Мария Скрягина: Уважаемый Владимир Юрьевич! Вы написали много пьес на историческую тематику. Вашими героями были протопоп Аввакум, отец Арсений, Наполеон – как рождается замысел исторической драмы, что для Вас становится определяющим в выборе той или иной исторической фигуры?
Владимир Малягин: Наверное, для каждого автора, прикасающегося к исторической теме, принцип выбора героя только один: чтобы в нем, как в линзе, собирались противоречия и конфликты эпохи и чтобы эти конфликты и противоречия были не то, чтобы созвучны нам сегодня, а глубоко злободневны. Осознает автор это свое стремление или нет – не важно, важно, что оно в нем живет.
Что касается непосредственно замысла – тут всё гораздо тоньше. Ведь замысел – это интуиция, а интуиция еще должна воплотиться в практическое знание.

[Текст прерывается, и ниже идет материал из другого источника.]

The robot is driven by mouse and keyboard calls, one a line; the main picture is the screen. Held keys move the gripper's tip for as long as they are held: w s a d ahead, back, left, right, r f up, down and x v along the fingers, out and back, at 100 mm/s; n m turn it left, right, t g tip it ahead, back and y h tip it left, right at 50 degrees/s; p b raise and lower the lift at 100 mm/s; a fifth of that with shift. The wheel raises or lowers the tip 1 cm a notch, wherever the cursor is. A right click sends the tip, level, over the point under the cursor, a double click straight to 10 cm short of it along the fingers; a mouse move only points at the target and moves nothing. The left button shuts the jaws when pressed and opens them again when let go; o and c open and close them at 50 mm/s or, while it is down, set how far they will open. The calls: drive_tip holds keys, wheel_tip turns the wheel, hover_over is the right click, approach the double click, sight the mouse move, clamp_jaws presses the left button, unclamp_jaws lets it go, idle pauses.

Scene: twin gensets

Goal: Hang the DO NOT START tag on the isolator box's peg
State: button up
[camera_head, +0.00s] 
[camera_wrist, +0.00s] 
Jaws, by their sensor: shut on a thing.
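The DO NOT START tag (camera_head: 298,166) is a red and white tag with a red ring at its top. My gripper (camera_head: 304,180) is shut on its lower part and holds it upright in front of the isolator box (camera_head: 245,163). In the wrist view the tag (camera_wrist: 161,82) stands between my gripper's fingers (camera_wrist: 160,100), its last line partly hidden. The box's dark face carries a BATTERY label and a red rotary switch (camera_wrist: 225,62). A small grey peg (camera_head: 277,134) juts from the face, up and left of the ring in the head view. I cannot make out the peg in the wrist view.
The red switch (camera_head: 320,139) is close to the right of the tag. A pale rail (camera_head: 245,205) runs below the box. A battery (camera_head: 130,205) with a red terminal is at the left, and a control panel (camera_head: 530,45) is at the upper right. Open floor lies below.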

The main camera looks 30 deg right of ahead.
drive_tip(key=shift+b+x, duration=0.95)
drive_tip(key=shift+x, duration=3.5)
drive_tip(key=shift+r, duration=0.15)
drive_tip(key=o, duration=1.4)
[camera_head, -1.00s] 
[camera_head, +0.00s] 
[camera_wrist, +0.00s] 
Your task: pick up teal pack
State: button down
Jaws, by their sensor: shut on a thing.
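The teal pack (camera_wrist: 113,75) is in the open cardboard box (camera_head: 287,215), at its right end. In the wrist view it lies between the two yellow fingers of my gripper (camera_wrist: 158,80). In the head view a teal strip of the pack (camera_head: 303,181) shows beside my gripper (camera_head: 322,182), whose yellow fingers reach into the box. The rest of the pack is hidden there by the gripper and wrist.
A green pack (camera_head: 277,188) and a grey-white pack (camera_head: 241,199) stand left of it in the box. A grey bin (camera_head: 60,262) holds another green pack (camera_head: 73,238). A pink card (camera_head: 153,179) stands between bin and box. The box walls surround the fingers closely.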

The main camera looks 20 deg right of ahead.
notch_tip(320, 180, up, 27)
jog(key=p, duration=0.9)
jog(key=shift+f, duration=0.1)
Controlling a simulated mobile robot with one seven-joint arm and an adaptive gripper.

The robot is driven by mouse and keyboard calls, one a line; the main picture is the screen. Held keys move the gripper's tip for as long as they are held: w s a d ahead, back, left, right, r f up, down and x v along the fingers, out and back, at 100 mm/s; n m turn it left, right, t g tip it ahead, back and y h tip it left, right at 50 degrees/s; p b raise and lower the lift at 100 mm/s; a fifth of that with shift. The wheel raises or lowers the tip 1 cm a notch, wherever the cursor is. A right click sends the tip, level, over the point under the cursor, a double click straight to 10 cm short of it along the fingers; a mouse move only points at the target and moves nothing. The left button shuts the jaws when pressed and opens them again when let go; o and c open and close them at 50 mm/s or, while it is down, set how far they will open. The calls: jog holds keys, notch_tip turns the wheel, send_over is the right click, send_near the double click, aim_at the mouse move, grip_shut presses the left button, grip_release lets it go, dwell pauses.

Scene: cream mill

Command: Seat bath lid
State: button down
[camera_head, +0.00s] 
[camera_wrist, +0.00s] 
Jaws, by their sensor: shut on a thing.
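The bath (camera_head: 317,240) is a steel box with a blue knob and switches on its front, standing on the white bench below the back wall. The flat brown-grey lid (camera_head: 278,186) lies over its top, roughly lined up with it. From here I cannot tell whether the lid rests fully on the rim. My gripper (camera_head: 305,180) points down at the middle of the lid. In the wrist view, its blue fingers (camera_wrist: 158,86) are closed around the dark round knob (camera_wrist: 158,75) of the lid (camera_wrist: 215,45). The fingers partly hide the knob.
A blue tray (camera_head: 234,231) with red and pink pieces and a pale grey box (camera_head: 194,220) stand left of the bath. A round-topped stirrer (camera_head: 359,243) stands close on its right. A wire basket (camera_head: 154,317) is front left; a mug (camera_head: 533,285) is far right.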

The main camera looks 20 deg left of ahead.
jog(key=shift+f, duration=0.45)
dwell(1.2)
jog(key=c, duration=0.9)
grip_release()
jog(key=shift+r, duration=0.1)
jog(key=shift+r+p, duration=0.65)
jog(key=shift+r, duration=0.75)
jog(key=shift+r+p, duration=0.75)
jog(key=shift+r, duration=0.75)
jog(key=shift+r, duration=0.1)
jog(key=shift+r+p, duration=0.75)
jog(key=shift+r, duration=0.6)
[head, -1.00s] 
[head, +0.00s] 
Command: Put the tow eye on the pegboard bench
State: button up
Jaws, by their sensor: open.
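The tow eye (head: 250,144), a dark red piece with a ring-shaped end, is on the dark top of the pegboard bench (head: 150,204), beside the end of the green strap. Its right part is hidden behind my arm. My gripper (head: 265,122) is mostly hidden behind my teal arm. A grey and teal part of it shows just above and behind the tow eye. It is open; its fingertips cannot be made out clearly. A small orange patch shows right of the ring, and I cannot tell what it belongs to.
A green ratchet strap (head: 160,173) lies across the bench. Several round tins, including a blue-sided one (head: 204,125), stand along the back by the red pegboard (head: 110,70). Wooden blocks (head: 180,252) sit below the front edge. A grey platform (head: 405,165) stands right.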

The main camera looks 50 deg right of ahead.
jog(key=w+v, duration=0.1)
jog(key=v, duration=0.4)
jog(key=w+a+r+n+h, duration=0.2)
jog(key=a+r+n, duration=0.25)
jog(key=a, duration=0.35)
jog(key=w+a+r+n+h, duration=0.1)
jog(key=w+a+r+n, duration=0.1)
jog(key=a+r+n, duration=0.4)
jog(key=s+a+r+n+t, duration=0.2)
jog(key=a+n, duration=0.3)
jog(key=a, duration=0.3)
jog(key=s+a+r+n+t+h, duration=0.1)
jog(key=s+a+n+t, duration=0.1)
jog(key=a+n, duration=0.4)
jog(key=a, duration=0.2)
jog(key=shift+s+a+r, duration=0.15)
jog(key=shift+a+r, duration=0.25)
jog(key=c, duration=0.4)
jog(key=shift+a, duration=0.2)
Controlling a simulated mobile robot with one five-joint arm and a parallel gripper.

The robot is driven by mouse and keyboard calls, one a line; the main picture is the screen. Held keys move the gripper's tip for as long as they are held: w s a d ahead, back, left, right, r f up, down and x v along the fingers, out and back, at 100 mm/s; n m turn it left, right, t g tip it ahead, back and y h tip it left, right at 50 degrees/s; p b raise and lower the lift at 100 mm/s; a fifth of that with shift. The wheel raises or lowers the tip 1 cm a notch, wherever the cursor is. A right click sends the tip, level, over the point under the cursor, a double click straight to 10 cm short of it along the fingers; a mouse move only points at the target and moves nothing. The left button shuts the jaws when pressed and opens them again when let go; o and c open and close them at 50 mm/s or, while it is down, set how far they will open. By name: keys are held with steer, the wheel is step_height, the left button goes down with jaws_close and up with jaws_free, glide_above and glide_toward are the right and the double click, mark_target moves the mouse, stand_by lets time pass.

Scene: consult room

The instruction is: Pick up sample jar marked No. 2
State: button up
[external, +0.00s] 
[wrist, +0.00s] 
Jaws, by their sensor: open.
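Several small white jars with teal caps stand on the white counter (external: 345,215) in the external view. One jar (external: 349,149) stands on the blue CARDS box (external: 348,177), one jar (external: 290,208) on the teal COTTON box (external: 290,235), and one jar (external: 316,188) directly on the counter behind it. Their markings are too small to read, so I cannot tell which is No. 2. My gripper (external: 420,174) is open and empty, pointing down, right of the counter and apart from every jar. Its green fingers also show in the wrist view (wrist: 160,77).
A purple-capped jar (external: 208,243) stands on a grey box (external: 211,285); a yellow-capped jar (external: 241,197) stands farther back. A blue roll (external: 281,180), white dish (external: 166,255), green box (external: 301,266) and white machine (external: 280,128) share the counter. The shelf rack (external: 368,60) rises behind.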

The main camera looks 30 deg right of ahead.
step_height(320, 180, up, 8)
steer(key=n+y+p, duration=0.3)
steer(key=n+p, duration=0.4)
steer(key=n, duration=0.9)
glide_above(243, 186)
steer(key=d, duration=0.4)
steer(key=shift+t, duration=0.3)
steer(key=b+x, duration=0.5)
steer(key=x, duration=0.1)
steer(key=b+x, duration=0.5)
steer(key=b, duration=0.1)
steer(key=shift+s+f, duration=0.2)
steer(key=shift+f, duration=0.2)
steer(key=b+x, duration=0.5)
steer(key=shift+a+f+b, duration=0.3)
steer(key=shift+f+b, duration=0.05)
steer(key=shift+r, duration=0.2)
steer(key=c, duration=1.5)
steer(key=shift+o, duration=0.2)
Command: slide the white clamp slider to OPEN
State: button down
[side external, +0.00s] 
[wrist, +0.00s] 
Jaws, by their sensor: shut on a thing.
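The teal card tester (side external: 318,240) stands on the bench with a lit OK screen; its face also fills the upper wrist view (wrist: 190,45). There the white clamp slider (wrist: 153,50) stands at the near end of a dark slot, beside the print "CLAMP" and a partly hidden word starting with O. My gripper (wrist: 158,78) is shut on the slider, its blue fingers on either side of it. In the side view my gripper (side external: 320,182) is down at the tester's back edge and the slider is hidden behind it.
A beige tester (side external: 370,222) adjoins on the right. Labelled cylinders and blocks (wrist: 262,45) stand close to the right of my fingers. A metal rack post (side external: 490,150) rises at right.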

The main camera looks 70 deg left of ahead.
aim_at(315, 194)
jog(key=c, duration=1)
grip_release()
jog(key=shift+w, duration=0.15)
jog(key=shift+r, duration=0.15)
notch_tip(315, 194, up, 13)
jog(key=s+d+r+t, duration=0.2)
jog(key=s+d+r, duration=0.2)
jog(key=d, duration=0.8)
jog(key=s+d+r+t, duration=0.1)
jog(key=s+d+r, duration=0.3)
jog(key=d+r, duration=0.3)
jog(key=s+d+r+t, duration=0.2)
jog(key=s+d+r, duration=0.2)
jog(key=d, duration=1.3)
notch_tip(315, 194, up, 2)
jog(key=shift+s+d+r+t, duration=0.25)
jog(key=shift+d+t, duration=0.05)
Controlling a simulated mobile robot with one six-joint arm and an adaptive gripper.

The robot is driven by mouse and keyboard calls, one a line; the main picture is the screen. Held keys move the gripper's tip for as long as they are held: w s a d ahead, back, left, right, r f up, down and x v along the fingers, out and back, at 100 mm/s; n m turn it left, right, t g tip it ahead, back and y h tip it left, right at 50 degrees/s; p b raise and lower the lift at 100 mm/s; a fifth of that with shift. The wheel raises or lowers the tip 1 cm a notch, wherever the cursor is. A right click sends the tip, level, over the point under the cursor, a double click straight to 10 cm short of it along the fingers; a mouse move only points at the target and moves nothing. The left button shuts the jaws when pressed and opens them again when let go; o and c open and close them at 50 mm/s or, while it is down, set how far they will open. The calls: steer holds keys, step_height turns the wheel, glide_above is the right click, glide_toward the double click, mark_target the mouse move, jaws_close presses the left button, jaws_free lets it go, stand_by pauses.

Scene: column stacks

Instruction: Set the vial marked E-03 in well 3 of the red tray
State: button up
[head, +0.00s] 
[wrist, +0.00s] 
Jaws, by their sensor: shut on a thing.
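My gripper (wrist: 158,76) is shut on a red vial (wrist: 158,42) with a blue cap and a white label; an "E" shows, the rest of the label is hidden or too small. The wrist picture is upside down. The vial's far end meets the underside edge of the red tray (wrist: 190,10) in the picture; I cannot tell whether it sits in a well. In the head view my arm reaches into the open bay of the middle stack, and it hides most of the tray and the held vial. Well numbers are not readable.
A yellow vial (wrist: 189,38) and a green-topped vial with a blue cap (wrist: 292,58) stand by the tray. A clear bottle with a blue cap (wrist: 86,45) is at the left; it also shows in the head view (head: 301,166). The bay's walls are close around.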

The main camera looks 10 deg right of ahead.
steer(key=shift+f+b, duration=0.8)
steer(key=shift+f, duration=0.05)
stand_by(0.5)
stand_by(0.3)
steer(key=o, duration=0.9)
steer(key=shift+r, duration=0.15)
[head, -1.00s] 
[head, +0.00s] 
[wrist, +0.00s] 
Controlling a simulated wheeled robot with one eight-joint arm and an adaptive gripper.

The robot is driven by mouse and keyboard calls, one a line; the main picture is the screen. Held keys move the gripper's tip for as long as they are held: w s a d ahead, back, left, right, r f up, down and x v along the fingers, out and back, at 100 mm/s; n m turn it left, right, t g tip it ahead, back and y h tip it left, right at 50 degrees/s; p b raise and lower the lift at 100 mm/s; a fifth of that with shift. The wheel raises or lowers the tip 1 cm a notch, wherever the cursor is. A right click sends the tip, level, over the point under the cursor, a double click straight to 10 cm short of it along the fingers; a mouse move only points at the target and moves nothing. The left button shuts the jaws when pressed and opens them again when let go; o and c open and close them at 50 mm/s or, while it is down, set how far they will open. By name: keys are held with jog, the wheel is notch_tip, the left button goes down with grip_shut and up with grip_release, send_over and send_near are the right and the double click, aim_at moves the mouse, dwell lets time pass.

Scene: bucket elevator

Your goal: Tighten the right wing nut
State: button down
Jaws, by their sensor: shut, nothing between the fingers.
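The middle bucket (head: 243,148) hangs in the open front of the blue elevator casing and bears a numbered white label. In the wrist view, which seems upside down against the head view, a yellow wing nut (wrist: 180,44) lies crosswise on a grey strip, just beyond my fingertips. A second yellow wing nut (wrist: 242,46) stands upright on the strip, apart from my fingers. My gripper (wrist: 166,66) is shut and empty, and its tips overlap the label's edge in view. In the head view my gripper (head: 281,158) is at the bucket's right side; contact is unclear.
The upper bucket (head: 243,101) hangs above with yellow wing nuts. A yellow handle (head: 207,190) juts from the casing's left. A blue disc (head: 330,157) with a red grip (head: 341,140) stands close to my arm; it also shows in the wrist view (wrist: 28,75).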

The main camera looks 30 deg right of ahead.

А для этого – долго и внимательно изучаешь героя и его эпоху, чтобы выбрать ту кульминацию его исторической судьбы, которая и станет твоим сюжетом в этом материале. И если кульминация выбрана правильно – пьеса обязательно получится.
Мария Скрягина: Недавно в Москве показывали спектакль «Тихий Дон» М.Шолохова Государственного академического драматического театра из Ростова-на-Дону. Спектакль, режиссер которого Геннадий Шапошников, собирает полный зал у себя дома, но и в столице он был замечен – стал лауреатом театрального фестиваля «Золотой Витязь». Вы выступили драматургом-инсценировщиком. Шолохов в кино – это понятно. Но вот Шолохов в театре – это проблема. Как удалось Вам вместить роман на сцену? Были ли то, от чего Вы отказывались с трудом?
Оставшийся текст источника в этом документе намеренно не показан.